John Rosevear, The Motley Fool

Toyota Motor (NYSE: TM) delivered solid quarterly numbers on Friday, reporting operating profits of 741.9 billion yen ($6.9 billion), up 8.7% from a year ago.

It was Toyota's highest quarterly operating profit in nearly four years. But concerns about the rising yen led the company to trim its profit forecast for the full fiscal year.

A 2019 Toyota RAV4, a compact crossover SUV.

Cost reductions and strong sales of crossovers helped Toyota boost its operating margin in North America. Image source: Toyota Motor Corporation.

The raw numbers

Like many Japanese companies, Toyota's fiscal year begins on April 1. The quarter that ended on June 30 was the first quarter of its fiscal 2020.
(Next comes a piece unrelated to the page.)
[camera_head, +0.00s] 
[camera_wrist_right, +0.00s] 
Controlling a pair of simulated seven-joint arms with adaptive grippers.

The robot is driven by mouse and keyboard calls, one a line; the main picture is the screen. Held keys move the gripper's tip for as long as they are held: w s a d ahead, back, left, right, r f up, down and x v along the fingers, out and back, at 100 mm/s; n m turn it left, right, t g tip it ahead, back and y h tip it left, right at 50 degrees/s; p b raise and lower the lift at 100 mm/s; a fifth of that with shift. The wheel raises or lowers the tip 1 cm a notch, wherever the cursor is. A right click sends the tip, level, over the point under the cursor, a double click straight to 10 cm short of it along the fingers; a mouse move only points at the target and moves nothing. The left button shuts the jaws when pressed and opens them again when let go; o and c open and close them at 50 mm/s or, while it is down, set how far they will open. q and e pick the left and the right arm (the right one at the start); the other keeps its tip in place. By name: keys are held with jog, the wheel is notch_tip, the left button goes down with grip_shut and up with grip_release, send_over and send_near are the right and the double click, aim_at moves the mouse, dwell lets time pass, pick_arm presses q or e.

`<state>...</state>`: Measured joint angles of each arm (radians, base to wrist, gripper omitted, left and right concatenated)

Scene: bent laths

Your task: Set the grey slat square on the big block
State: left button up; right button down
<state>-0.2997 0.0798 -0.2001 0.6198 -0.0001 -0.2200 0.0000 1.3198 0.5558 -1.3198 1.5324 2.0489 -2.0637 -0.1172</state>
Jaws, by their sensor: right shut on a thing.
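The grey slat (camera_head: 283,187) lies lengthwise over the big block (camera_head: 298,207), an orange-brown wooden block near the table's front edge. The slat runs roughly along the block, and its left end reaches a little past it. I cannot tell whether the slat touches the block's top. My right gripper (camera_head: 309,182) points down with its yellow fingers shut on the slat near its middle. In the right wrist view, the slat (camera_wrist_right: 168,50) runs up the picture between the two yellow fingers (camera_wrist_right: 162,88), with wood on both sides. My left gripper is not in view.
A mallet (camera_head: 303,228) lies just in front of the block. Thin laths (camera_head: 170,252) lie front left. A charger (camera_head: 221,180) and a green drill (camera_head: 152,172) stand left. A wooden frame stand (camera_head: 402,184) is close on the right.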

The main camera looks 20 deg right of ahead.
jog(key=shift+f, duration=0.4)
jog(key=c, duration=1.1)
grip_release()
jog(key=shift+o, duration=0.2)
Metric Fiscal Q1 2020 Change (YOY)
Revenue 7.646 trillion yen 3.8%
Vehicle sales 2,709,000 3.6%
Operating income 741.9 billion yen 8.7%
Operating margin 9.7% 0.4 pp
Net income  682.9 billion yen 3.9%
Yen per U.S. dollar,
average during period
110 1 yen
Yen per euro,
average during period
130 (7 yen)

Data source: Toyota Motor. YOY = year-over-year. Pp = percentage points Vehicle sales include the vehicles sold by Toyota's joint ventures with Chinese automakers. Vehicle sales are rounded to the nearest thousand.
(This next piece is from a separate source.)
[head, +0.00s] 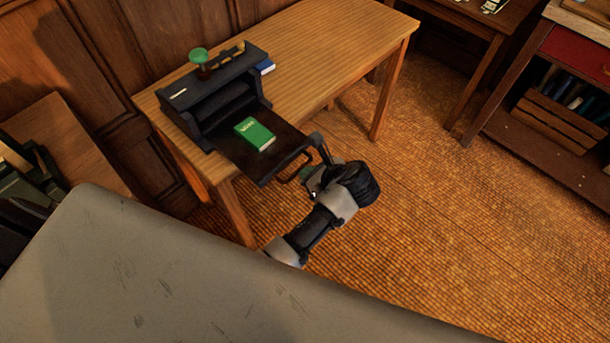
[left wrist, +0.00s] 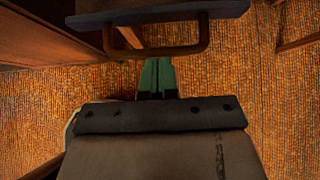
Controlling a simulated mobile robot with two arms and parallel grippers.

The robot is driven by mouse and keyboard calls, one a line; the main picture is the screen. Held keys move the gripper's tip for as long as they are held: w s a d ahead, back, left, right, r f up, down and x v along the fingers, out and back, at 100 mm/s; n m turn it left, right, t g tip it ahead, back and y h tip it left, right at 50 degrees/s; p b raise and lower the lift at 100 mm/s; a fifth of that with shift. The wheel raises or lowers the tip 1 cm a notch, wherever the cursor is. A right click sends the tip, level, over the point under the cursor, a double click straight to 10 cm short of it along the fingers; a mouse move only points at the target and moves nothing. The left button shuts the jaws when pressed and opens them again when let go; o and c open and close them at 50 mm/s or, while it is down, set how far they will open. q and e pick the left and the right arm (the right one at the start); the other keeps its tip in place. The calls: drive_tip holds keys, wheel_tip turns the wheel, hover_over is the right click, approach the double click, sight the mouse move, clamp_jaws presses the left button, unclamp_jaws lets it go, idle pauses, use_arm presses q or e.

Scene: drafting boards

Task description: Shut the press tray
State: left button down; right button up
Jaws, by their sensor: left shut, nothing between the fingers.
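The dark press (head: 215,100) stands on a light wooden table (head: 330,50). Its tray (head: 281,148) is pulled out toward the lower right, past the table edge. A green book (head: 255,134) lies on the tray. The tray's bar handle (head: 293,170) is on its front edge; it also shows in the left wrist view (left wrist: 160,51). My left gripper (head: 306,174) is just in front of the handle, shut with nothing between its green fingers (left wrist: 157,68). The fingertips lie close to the bar; I cannot tell whether they touch. My right gripper is not in view.
A green-topped knob (head: 199,57) rises from the press, and a blue item (head: 266,67) sits behind it. A shelf unit (head: 550,100) stands at the right. The floor (head: 430,220) right of my left arm is clear.

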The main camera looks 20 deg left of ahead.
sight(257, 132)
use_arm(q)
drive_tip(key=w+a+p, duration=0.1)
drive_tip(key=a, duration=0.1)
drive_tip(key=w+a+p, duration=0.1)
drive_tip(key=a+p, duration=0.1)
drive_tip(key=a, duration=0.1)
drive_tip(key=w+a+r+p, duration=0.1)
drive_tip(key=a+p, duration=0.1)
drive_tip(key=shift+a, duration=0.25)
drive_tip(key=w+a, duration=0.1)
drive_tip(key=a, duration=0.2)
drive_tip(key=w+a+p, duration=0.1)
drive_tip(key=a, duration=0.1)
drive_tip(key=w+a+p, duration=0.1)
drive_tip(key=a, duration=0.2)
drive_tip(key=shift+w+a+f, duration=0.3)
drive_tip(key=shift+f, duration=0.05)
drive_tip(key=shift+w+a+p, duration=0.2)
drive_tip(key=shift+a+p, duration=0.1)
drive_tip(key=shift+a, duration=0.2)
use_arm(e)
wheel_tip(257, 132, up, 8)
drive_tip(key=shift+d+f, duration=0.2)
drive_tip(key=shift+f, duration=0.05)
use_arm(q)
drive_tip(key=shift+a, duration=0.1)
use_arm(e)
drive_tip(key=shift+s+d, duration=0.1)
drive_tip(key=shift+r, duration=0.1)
What happened this quarter

  • In Japan, Toyota's operating income rose 10.2% to 436.4 billion yen on a 8.8% increase in sales to 555,291 vehicles. The operating margin in its home market was 10.4%, up from 10.2% in the year-ago period.
  • In North America, operating income rose 47.4% to 115.4 billion yen despite a slight (0.3%) decline in unit sales to 743,596 vehicles. Management credited the profit gain to cost reductions and "marketing efforts." Operating margin in North America was 4.1%, up from 2.8% a year ago.
  • In Europe, operating profit rose 50.2% to 34.7 billion yen. Sales rose 8.3% to 273,964 vehicles. Operating margin rose to 4% from 2.9% a year ago. 
  • In China, equity income from Toyota's joint ventures with Chinese automakers rose 15.3% from a year ago, to 31.7 billion yen, on higher retail sales. But operating income from Toyota's China subsidiaries fell 35%, to 36.4 billion yen, largely due to unfavorable exchange-rate movements. Toyota's unit sales in China rose 7% to about 348,000 vehicles. 
  • In the rest of Asia (excluding Japan and China), operating profit fell 18.1% to 116.5 billion yen on unfavorable exchange-rate movements. Sales rose 1% to 398,240 vehicles, but operating margin fell to 8.9% from 10.8% a year ago.
  • In Toyota's "rest of the world" region, which includes Latin America, Oceania, Africa, and the Middle East, operating income fell 47% to 21.7 billion yen, a decline attributed in part to inflation pressures in key Latin American markets. Sales fell slightly (0.1%) to 332,434 vehicles, and operating margin fell to 4% from 6.9% a year ago.
  • Toyota's financial services unit earned 105.7 billion yen in operating income, up 28.6% from a year ago. More loans and higher residual values (the resale values of vehicles returned when leases end) accounted for the gain, Toyota said.

Looking ahead

Toyota slightly lowered its full-year guidance due to concerns about the increasing strength of the yen versus the dollar and the euro. For the fiscal year that ends on March 31, 2020, management now forecasts:

  • Sales (excluding China joint ventures) of about 9 million vehicles, unchanged from its previous forecast. (Fiscal 2019 result: 8.977 million vehicles.)
  • Revenue of about 29.5 trillion yen, down from 30 trillion yen in the prior forecast. (Fiscal 2019: 30.226 trillion yen.) 
  • Operating income of about 2.4 trillion yen, down from 2.55 trillion yen in the prior forecast. (Fiscal 2019: 2.468 trillion yen.) 
  • Operating margin of 8.1%, down from 8.5% in the prior forecast. (Fiscal 2019: 8.2%.)
  • Net income of 2.15 trillion yen, down from 2.25 trillion yen in the prior forecast. (Fiscal 2019: 1.88 trillion yen.) 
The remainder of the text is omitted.